Tuesday, September 11, 2012

JP Morgan Raises Tablet Forecast, Lowers PC Forecast

JP Morgan has raised its forecast of tablet sales and revenue, while lowering sales and revenue forecasts for PCs. 

The revised 2012 tablet revenue estimate is $57.7 billion, where it was $52.8 billion previously. The revised tablet unit estimate is 118.5 million, compared to 106.8 million previously. 

The implied 2012 growth rates of revenue and unit estimates are 50.4 percent and 67.5 percent, versus 40.5 percent and 53.5 percent previously. 

JP Morgan also expects increasing pressures on pricing as tablet vendors test price elasticity. So JP Morgan also has revised its 2012 tablet average selling price to $487, down from the $495 previously expected. And JP Morgan admits the ASP reduction "may not be conservative enough," implying a belief that ASPs could drop more than that. 

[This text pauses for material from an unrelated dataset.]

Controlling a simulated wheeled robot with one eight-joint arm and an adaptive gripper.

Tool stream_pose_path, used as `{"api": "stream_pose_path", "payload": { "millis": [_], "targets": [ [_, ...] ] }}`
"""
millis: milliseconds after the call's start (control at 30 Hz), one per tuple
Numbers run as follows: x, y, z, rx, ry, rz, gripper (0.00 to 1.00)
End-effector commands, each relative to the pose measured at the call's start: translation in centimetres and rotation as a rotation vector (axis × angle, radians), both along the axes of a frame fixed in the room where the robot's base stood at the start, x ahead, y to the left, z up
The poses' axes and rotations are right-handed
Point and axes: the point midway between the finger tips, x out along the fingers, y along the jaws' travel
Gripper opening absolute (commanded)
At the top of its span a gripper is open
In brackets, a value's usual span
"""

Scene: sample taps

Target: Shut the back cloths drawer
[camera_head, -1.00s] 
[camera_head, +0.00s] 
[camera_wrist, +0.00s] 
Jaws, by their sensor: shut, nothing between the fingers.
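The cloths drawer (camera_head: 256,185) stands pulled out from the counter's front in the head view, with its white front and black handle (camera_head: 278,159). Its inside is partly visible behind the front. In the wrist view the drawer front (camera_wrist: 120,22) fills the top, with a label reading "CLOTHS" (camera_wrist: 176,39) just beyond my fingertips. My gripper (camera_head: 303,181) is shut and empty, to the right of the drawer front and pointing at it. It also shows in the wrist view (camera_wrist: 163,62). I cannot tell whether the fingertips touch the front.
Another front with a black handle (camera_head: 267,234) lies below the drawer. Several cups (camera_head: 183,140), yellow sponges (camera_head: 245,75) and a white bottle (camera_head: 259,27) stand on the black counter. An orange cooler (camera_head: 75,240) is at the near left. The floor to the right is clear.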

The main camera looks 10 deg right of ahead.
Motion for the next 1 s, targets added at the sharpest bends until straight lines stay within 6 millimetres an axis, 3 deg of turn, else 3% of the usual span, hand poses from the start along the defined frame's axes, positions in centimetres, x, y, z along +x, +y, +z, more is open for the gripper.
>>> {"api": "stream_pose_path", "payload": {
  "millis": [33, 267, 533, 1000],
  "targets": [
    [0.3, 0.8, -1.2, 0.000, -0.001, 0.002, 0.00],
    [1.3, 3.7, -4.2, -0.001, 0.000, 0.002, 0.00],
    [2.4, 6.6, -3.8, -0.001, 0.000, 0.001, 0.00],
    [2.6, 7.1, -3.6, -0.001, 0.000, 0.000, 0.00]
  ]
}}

None of those revisions will come as much of a surprise. Tablets are the new "hot" device in the consumer electronics business. Moreover, tablets are well suited to the growing "main" function of a digital appliance, namely content consumption. 

In past years, the demand for content consumption was clearest in the case of MP3 players. These days, the primacy of other forms of content consumption, which had been only latent when most people consumed such content on PCs, now increasingly is visible. 

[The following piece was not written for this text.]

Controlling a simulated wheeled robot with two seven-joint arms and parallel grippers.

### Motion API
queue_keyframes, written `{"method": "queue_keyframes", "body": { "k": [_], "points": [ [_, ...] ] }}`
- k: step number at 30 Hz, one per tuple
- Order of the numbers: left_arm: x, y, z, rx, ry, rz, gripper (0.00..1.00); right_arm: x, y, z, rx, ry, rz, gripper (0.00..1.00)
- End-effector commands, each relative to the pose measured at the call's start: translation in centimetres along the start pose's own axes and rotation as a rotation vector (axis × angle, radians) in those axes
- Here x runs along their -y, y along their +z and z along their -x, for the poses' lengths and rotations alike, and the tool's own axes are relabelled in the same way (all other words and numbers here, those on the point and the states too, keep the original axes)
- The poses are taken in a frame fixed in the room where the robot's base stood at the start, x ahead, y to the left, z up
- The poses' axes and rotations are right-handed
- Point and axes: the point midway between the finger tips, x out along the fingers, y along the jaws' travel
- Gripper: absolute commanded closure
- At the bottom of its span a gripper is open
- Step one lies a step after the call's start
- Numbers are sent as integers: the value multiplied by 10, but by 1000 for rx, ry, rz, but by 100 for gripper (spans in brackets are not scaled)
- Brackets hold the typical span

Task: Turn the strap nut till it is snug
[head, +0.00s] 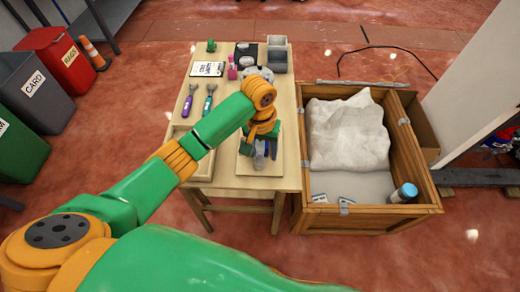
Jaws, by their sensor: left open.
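My left arm comes in from the left and its gripper (261,152) points down over the near right part of the wooden workbench (230,182). The gripper is open. Its dark fingers are above a pale wooden tray (275,170), close around a small bluish-clear part (259,161). The strap nut cannot be made out; the gripper and wrist hide much of that spot. I cannot tell whether the fingers touch anything. My right gripper is not in view.
Two screwdrivers, purple (187,102) and teal (208,101), lie on the bench behind my forearm. A label card (207,69), a grey bin (277,58) and a green part (211,46) stand farther back. A wooden crate (370,218) with white filling stands right of the bench.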

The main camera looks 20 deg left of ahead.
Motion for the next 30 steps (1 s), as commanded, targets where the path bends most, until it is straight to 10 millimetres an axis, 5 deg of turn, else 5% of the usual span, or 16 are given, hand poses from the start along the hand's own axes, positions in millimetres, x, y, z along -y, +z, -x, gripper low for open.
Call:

As it turns out, for many people, the lead applications for an Internet-connected device revolve around content consumption, not content creation, as was the case for PCs. 

So do tablets "replace" PCs? Yes and no. Tablets are not substitutes for PCs where it comes to many forms of content creation. But tablets are useful and viable substitutes for the consumption related functions of a computing device connected to the Internet.